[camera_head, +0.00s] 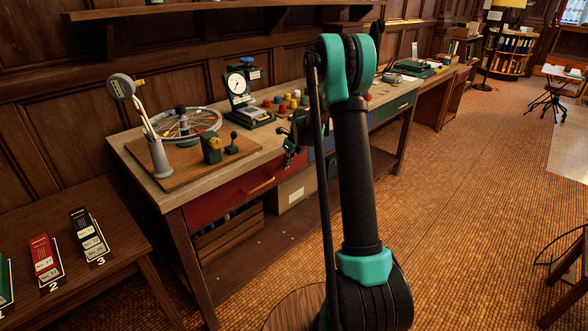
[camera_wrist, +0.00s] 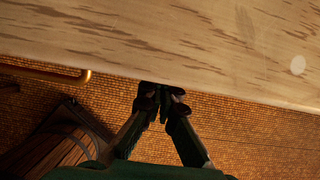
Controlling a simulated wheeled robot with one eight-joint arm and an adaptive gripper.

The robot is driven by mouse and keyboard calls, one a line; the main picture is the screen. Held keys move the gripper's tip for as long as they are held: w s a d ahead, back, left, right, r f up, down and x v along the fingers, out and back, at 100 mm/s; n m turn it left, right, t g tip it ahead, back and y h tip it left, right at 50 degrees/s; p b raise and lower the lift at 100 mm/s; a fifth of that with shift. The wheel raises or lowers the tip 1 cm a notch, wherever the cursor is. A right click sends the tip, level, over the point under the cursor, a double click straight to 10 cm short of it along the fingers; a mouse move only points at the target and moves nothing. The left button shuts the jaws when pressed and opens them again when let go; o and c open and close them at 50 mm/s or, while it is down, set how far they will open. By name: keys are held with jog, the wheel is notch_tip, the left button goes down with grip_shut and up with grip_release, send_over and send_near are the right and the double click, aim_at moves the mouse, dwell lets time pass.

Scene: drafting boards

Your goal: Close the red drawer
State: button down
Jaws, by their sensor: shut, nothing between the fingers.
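The red drawer (camera_head: 225,200) sits under the front edge of the workbench top, with a brass bar handle (camera_head: 258,186) on its front. No drawer interior shows, and I cannot tell exactly how far its front stands out. In the wrist view the handle (camera_wrist: 55,72) shows at the left, beyond the bench edge. My gripper (camera_head: 289,158) is at the front edge of the bench, right of the handle and apart from it. In the wrist view my gripper's fingertips (camera_wrist: 160,92) are together and empty, close to the bench edge. My arm hides part of the bench front.
The workbench top (camera_head: 150,160) carries a wheel stand, a dial gauge (camera_head: 237,84) and several coloured spools. A blue drawer and a green drawer (camera_head: 393,107) are to the right. Crates (camera_head: 228,235) stand on the lower shelf. A side table (camera_head: 110,285) is at left. The floor in front is clear.

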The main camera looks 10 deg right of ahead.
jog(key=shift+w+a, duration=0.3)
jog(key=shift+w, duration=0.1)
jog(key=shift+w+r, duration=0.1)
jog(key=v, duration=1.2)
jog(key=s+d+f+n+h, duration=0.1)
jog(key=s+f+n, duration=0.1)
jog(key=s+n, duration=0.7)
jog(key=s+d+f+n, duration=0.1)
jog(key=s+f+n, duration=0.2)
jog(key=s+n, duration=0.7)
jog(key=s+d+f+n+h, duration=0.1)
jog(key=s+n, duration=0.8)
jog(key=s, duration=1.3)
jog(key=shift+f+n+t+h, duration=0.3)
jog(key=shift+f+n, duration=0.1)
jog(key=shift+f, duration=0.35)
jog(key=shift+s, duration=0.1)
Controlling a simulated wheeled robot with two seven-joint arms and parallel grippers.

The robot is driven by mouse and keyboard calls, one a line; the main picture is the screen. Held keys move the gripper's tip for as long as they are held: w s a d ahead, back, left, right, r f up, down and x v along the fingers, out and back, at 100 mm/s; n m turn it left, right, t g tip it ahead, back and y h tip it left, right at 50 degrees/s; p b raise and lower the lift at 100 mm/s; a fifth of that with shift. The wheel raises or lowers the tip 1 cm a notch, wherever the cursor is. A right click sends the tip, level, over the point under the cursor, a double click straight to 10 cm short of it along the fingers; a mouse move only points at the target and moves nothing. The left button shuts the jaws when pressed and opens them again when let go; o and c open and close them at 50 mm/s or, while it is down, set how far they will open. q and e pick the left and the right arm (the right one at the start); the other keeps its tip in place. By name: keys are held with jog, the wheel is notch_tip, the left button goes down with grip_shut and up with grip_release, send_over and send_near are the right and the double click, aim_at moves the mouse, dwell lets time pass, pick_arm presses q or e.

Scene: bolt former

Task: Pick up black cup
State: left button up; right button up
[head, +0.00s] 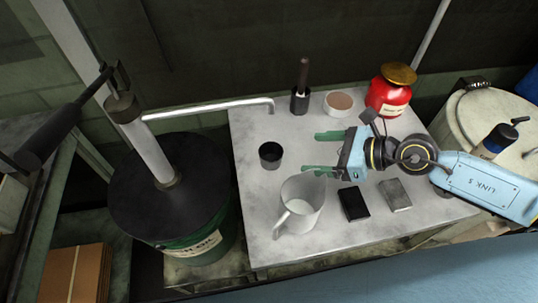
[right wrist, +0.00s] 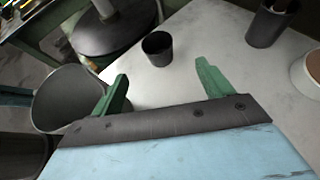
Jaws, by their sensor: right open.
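The black cup (head: 270,155) stands upright on the light grey table, left of centre in the head view. It also shows in the right wrist view (right wrist: 157,48), beyond and between the two green fingertips. My right gripper (head: 315,152) is open and empty, to the right of the cup and apart from it, with its fingers pointing left toward it. In the right wrist view my right gripper (right wrist: 160,76) has its fingers spread wide. My left gripper is not in view.
A grey jug (head: 302,205) stands close to the near finger. The table (head: 250,230) also holds a dark block (head: 354,204), grey block (head: 395,195), brush holder (head: 300,101), round tin (head: 339,104) and red can (head: 389,92). A green oil drum (head: 190,248) with pump stands left.

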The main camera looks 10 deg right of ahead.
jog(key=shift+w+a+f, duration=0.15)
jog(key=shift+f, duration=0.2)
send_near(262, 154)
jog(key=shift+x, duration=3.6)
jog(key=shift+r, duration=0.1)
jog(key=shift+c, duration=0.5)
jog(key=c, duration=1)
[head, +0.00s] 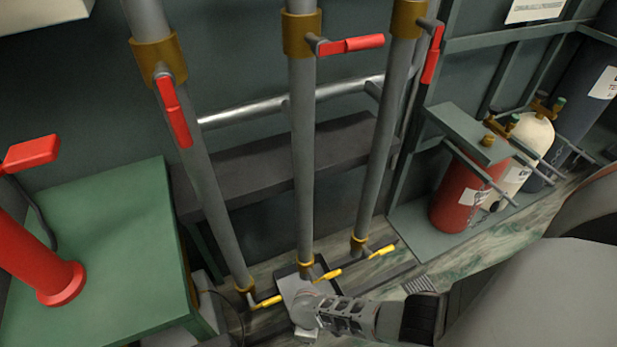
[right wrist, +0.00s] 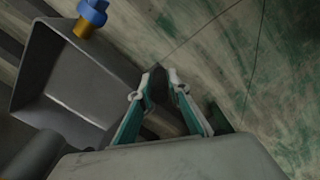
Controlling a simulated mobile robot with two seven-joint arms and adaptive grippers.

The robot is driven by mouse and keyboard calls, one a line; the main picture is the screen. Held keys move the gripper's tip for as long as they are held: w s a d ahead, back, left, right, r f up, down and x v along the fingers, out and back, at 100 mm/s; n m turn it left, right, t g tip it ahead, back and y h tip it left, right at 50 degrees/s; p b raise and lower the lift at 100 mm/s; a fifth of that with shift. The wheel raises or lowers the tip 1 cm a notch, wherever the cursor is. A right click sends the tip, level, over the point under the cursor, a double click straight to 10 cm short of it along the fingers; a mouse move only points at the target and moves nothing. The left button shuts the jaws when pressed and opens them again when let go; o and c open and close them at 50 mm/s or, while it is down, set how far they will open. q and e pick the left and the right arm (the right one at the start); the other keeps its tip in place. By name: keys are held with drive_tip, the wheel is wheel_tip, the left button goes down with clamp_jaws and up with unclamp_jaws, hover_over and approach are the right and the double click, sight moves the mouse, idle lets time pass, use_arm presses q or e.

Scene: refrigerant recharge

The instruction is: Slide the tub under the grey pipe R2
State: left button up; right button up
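The grey tub (head: 286,282) is on the floor near the foot of the middle grey pipe (head: 302,150) in the head view. Its open, empty inside fills the left of the right wrist view (right wrist: 62,85). No label R2 is readable on any pipe. My right gripper (right wrist: 159,78) is at the tub's near end, with a dark part of the tub between its fingers; it looks shut on it. In the head view my right wrist hides the fingers and part of the tub. A blue outlet with a brass stem (right wrist: 91,14) is above the tub's rim. My left gripper is not in view.
Yellow levers (head: 327,275) stick out low on the three pipes, close to the tub. A green table (head: 110,230) with a red post (head: 60,282) is at left. A red cylinder (head: 460,195) and others stand at right. Bare floor shows right of the gripper.

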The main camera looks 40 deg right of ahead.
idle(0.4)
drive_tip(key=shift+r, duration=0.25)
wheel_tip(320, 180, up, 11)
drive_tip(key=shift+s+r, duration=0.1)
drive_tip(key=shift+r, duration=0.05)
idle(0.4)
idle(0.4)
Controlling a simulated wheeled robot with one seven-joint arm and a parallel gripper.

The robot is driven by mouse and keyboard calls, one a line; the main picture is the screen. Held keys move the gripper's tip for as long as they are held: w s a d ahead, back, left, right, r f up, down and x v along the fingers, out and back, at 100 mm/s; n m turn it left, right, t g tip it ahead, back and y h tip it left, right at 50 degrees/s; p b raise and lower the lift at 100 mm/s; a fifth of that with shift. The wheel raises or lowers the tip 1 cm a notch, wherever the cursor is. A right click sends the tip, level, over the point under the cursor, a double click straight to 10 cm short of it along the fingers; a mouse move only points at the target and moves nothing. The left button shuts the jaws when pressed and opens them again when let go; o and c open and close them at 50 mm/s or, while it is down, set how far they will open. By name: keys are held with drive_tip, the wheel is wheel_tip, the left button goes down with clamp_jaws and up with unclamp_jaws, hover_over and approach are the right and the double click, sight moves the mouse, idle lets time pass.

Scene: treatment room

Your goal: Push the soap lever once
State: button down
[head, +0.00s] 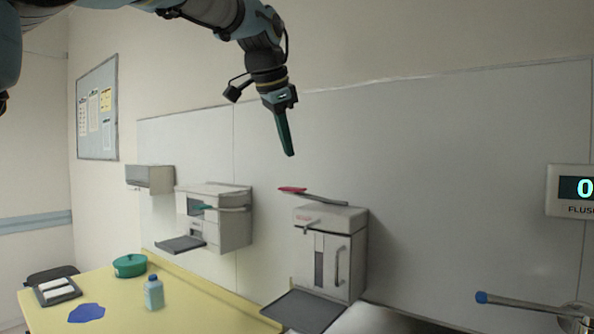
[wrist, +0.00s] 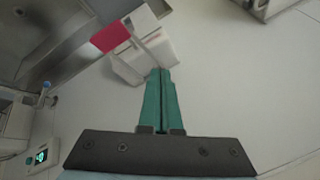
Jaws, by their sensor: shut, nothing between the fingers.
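My gripper (head: 290,154) is shut and empty, its green fingers pointing down in front of the wall panel. In the wrist view the closed fingers (wrist: 161,72) point toward a pale dispenser. That dispenser (head: 330,217), in the head view, is below and right of my fingertips; its long arm lever ends in a red paddle (head: 292,189). The red paddle also shows in the wrist view (wrist: 110,36), left of the fingertips and apart from them. A second dispenser (head: 236,232) to the left has a lever with a green end (head: 203,207). I cannot read which dispenser holds soap.
A grey tray (head: 301,311) juts out below the red-paddled dispenser, another tray (head: 181,244) below the left one. A blue-tipped handle (head: 482,297) and a flush display (head: 573,190) are at right.

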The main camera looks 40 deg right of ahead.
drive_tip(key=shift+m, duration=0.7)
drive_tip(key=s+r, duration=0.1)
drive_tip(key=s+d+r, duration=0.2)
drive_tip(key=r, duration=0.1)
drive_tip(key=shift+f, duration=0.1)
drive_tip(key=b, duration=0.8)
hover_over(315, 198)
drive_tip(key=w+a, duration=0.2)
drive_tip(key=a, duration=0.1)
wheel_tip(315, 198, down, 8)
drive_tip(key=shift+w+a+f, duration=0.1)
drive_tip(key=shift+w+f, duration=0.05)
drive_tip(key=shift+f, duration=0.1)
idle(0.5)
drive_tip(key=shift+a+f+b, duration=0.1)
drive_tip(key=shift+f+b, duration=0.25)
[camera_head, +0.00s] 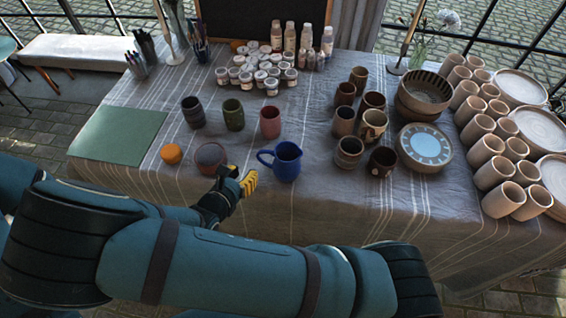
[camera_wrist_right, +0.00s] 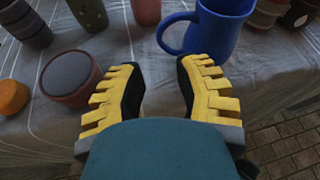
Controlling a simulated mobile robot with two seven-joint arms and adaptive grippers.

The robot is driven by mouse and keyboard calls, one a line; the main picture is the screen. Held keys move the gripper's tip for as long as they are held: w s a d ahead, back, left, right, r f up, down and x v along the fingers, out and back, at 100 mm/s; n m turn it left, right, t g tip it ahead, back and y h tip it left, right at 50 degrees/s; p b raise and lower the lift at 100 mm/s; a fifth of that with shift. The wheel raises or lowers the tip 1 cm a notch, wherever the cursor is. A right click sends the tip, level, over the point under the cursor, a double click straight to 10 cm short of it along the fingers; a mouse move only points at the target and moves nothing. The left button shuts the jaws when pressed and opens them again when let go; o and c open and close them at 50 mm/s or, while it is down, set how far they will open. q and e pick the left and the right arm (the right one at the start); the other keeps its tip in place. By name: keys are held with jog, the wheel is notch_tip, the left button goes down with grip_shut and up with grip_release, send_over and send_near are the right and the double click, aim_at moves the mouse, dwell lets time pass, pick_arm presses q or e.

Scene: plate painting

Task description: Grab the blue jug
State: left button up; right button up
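The blue jug (camera_head: 287,162) stands upright near the front edge of the cloth-covered table, its handle pointing left in the head view. My right gripper (camera_head: 241,177) is just left of the jug and a little nearer to me, low at the table edge. In the right wrist view the gripper (camera_wrist_right: 158,68) is open and empty, its yellow-ridged fingers apart. The jug (camera_wrist_right: 217,32) is ahead and to the right there, with its handle just beyond the right finger. The jug's top is cut off in that view. My left gripper is not in view.
A round reddish pot with a dark top (camera_head: 210,156) and an orange ball-like object (camera_head: 171,154) stand left of the gripper. Three cups, including a red one (camera_head: 270,122), stand behind. Brown mugs (camera_head: 349,152) stand right of the jug. A green mat (camera_head: 118,137) lies at left.

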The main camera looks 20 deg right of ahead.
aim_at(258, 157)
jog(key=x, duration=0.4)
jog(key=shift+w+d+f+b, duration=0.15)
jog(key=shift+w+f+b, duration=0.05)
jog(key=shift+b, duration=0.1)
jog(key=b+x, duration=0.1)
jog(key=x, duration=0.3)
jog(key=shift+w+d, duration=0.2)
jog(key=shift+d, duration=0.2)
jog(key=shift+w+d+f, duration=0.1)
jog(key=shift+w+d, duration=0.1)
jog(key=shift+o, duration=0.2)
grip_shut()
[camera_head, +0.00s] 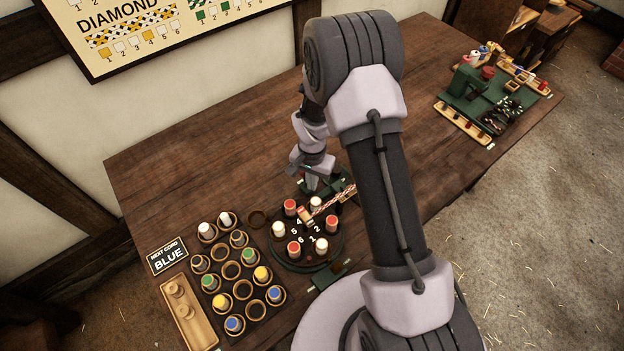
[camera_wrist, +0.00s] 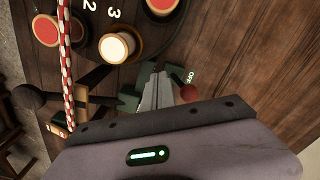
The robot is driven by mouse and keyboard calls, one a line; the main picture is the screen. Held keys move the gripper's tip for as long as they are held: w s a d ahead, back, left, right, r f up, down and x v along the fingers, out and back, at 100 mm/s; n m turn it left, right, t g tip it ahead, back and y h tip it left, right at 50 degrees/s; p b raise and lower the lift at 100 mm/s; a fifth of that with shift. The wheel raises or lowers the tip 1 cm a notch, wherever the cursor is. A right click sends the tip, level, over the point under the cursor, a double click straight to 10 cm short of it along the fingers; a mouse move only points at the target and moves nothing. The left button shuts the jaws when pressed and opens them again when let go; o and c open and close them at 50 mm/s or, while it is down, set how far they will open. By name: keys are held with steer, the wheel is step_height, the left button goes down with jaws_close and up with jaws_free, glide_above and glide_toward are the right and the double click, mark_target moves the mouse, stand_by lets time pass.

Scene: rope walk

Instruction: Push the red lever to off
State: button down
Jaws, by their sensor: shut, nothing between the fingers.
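My gripper (camera_wrist: 159,82) is shut and empty, pointing down at a green bracket (camera_wrist: 130,98) beside the round braiding disc. A red ball knob (camera_wrist: 189,92) sits just right of my fingers in the wrist view, close to the white OFF label (camera_wrist: 189,76). I cannot tell whether fingers and knob touch. In the head view my gripper (camera_head: 312,186) is at the disc's far side; the knob by the OFF label is not clear there.
The dark disc (camera_head: 333,247) holds red and white bobbins, with a red-and-white braid (camera_head: 333,203) at its edge. A bobbin rack (camera_head: 246,285), a BLUE sign (camera_head: 168,257) and a wooden tray (camera_head: 188,313) lie left. A green machine (camera_head: 478,92) stands far right. Bare table lies between.

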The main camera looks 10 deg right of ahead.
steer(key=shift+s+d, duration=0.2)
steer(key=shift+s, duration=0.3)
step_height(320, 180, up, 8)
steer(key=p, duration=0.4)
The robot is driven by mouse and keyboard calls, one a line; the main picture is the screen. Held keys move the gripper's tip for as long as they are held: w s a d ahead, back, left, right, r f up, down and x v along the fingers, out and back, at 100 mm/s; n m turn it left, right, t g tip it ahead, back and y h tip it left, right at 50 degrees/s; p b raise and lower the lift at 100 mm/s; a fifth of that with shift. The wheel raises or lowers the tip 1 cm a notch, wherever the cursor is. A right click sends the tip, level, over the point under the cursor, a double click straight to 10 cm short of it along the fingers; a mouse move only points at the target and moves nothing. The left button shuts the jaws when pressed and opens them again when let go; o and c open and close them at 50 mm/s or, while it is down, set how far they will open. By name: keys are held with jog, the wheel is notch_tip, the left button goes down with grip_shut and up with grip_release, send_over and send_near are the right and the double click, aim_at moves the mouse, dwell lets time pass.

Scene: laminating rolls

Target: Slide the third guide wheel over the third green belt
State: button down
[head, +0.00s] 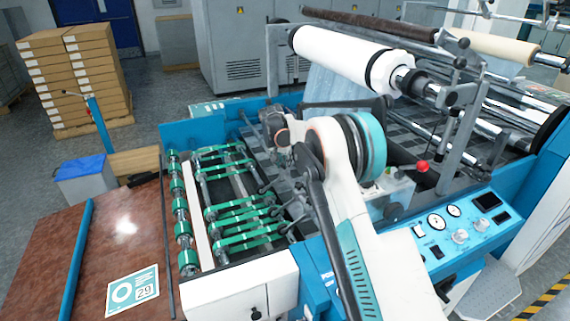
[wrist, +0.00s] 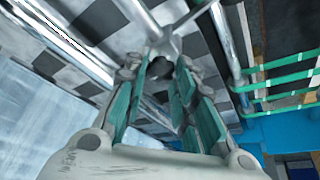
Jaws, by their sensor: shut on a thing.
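In the wrist view, the teal-padded fingers of my gripper (wrist: 162,78) are closed around a dark round part, seemingly a guide wheel (wrist: 160,68), beneath a silver rod bracket (wrist: 167,40). The wheel is mostly hidden by the fingers. Green belts (wrist: 285,82) run at the right of that view, apart from the fingers. In the head view, green belts (head: 245,241) cross the feed table in several bands, with dark guide-wheel arms (head: 268,187) along their right side. My arm hides the gripper's contact there. Which belt is the third is unclear.
A white film roll (head: 340,58) hangs above the machine. A control panel (head: 460,228) lies at the right and a brown table (head: 90,240) at the left. In the wrist view, a long silver roller (wrist: 60,45) and pale film (wrist: 40,120) lie left of my gripper.

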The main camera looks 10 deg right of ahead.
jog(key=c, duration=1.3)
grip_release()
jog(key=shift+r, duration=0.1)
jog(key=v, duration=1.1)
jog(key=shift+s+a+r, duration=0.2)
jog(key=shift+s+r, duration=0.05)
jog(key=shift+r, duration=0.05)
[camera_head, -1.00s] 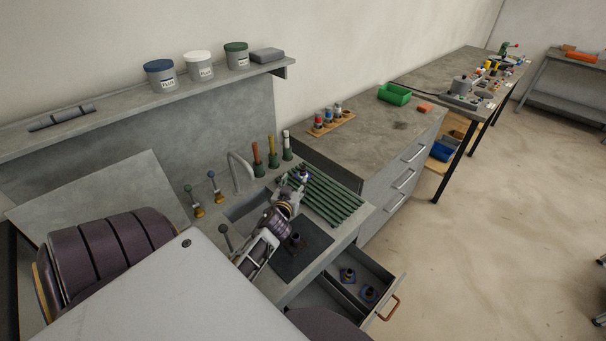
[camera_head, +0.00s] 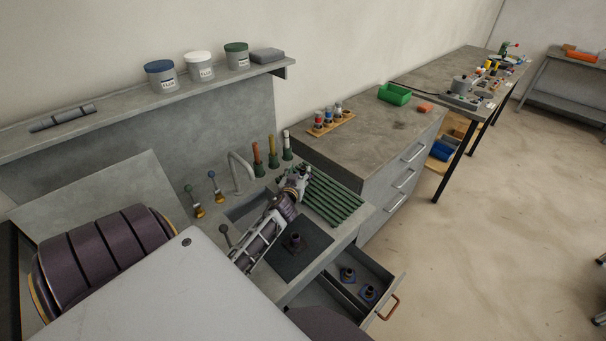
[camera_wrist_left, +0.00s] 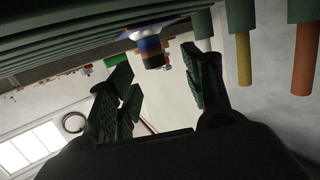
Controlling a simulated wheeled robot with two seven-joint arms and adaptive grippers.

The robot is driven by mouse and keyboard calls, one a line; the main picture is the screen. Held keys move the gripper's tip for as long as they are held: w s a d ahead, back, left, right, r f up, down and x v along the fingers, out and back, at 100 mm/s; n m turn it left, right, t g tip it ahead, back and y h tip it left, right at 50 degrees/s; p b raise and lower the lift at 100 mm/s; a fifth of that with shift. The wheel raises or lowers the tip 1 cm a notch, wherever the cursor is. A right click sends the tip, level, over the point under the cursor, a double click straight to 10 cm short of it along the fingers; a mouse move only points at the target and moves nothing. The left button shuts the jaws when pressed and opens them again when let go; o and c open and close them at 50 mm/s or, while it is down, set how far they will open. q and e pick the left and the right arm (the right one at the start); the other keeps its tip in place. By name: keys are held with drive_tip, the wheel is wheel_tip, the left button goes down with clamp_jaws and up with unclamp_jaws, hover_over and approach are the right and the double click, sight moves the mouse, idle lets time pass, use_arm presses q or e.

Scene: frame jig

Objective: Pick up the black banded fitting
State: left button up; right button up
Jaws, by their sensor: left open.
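A dark fitting with a blue and orange band (camera_wrist_left: 150,46) is at the green slatted rack in the left wrist view. Its black end lies beyond the fingertips, in the gap between them. I cannot tell that either finger touches it. My left gripper (camera_wrist_left: 160,82) is open and empty. In the head view the left gripper (camera_head: 303,174) is at the left edge of the green rack (camera_head: 335,203) and largely hides that fitting. Another dark fitting (camera_head: 295,242) stands on the black mat. My right gripper is out of view.
An open drawer (camera_head: 393,307) holds two blue-based fittings (camera_head: 348,275). Orange, yellow and white-topped green-based tools (camera_head: 272,153) stand behind the sink, close to the gripper. A tap (camera_head: 240,172) rises beside them. A wooden tray (camera_head: 332,124) holds several fittings on the counter.

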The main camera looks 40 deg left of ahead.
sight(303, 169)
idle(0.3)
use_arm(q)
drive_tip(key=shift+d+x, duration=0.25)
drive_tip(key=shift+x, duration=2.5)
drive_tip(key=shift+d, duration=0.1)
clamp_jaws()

◇ ◇ ◇ ◇ ◇

◆ What to produce
Quote, please, every line of the material above from its start through the line that has "Controlling a simulated wheeled robot with one eight-joint", reproducing the words exactly and dropping any images.

◆ Solution for this task
[camera_head, +0.00s] 
[camera_wrist, +0.00s] 
Controlling a simulated wheeled robot with one eight-joint arm and an adaptive gripper.

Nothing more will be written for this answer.